What matters to Richard Matthew

UCI What matters to Richard Matthew

Associate dean of School of Social Ecology talks about his research on extreme poverty

Richard Matthew, associate dean of the School of Social Ecology, director of the Blum Center for Poverty Alleviation and professor of urban planning and public policy, studies intense human and environmental suffering, which forces him to think about what he can do about it.

“I want to live a life that stands up to scrutiny,” Matthew recently told a packed audience at a “What Matters to Me and Why” presentation. “One way to do that is to take a position on some of the issues my kids will have to deal with in their lifetime — the big environmental challenges, the enormous inequality, the continuing violence that our society and many others face. … I want my children to know that I want to participate in finding ways to address these issues.”
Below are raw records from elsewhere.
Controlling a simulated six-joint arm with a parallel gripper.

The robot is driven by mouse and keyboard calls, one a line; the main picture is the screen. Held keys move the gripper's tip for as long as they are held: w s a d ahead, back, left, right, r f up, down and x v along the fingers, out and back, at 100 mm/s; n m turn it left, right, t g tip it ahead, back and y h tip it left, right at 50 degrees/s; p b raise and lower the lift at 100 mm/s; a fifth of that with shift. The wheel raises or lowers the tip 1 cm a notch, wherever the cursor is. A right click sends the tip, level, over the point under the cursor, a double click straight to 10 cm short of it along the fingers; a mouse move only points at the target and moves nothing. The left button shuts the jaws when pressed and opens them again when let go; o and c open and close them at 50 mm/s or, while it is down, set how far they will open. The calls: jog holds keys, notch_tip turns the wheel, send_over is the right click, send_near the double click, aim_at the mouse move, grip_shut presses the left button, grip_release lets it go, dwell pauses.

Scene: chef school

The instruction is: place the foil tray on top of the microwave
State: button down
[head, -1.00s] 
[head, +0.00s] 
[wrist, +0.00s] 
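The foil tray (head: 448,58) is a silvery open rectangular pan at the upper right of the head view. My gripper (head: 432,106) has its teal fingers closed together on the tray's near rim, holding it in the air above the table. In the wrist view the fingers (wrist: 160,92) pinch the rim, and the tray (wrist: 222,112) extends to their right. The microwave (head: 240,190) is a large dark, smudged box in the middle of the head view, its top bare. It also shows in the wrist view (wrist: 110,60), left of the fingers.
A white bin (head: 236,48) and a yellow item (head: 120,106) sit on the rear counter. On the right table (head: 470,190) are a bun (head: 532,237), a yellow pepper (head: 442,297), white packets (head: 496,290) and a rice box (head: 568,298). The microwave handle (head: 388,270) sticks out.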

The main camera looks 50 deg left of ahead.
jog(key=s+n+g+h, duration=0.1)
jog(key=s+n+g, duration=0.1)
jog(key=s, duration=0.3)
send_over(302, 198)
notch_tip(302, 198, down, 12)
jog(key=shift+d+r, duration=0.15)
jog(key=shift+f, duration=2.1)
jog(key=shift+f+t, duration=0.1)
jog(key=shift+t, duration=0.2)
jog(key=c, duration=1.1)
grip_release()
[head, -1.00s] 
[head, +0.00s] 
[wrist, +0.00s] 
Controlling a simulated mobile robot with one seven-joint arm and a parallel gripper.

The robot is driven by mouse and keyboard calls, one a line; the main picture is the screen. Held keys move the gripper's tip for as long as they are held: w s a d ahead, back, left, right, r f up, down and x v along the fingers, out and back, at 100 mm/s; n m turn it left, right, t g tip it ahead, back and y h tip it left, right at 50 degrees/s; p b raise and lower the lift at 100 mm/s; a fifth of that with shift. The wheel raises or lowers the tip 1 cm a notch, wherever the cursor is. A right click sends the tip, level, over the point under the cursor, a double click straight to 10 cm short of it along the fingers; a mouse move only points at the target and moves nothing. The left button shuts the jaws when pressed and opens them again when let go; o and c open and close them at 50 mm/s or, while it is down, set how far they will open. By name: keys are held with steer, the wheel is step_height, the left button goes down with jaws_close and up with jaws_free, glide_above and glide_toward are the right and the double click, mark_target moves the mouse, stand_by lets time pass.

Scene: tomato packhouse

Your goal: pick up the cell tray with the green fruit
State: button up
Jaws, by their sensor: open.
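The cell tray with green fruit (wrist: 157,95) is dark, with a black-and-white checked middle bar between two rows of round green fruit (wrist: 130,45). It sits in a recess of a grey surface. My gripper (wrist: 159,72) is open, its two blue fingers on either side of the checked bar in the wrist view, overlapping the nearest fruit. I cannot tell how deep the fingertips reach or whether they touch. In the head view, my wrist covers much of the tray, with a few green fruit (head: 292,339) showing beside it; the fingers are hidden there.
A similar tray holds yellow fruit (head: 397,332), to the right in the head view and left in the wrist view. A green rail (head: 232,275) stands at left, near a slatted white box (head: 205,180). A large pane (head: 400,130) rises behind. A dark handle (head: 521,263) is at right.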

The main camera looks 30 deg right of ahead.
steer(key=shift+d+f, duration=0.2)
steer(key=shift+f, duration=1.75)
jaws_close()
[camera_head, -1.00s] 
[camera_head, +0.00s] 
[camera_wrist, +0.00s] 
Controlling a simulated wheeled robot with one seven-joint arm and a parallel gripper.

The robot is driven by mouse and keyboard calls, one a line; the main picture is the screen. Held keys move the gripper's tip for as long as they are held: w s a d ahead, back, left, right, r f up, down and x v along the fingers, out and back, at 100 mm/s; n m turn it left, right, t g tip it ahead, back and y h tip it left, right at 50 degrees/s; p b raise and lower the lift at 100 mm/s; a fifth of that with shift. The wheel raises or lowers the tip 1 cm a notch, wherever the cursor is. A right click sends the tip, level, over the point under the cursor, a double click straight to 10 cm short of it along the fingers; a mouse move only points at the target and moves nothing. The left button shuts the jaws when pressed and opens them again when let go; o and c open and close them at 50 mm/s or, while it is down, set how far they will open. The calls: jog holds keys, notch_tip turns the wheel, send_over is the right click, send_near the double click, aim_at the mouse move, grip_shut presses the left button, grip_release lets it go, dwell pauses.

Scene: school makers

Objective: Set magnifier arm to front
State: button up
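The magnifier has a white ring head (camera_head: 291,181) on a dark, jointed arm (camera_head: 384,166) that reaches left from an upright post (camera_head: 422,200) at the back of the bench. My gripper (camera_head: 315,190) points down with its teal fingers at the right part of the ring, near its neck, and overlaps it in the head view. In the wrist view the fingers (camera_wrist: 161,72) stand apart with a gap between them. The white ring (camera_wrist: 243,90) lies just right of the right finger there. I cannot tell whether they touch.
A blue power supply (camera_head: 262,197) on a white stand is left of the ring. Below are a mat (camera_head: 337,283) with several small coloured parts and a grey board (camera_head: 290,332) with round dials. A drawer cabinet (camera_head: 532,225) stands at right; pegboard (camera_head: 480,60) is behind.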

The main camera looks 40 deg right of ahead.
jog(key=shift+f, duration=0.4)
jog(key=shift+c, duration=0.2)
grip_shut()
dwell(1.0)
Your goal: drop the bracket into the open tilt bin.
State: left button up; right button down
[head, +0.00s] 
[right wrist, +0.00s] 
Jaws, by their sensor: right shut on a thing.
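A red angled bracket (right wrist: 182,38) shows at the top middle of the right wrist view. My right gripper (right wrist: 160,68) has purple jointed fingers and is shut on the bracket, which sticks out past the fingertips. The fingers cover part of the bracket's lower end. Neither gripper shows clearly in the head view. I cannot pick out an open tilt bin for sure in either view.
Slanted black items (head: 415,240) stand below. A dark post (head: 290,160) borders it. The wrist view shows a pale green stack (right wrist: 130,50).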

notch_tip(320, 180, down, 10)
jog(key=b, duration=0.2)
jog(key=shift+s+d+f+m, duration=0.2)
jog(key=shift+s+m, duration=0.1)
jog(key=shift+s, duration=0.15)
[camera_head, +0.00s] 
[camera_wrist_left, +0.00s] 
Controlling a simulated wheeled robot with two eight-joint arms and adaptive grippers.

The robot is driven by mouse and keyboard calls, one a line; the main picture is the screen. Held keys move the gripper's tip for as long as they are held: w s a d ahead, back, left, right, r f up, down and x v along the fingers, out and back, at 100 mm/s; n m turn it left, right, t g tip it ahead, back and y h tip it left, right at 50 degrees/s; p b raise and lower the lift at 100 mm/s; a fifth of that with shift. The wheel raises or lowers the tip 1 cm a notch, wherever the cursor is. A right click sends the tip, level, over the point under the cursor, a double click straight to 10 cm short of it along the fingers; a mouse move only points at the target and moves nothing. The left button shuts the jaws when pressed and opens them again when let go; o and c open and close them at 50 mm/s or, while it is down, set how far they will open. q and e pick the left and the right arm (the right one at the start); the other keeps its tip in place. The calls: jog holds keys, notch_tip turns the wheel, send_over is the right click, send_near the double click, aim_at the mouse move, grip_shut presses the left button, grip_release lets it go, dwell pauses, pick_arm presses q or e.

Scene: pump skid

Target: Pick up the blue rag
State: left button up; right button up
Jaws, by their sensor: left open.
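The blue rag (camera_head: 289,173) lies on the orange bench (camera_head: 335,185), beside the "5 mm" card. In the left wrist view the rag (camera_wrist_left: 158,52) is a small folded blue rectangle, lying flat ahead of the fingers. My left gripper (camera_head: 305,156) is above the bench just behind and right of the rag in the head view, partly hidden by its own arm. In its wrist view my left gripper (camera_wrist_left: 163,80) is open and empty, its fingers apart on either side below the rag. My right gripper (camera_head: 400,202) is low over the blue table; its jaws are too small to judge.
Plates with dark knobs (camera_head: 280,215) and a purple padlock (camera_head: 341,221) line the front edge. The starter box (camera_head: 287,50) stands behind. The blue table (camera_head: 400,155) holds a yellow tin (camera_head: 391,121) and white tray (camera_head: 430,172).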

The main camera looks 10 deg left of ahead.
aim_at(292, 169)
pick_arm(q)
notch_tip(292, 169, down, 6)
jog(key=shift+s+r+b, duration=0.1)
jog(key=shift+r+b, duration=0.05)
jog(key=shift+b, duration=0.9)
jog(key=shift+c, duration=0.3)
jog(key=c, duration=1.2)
His moving presentation touched on his life from when he got a full scholarship to study at a prestigious school to the time he ran away from home at 15 to doctoral studies at Princeton and and his years of traveling the world studying poverty and the social effects of climate change.

Watch his entire talk on YouTube: https://youtu.be/FCDYlvreOFY

Offered since 2012, “What Matters to Me and Why” is an informal noontime series designed to build and strengthen bonds between people who teach, learn and work together daily, and to foster understanding of how each embraces UCI values. The series is sponsored by the Office of the Chancellor.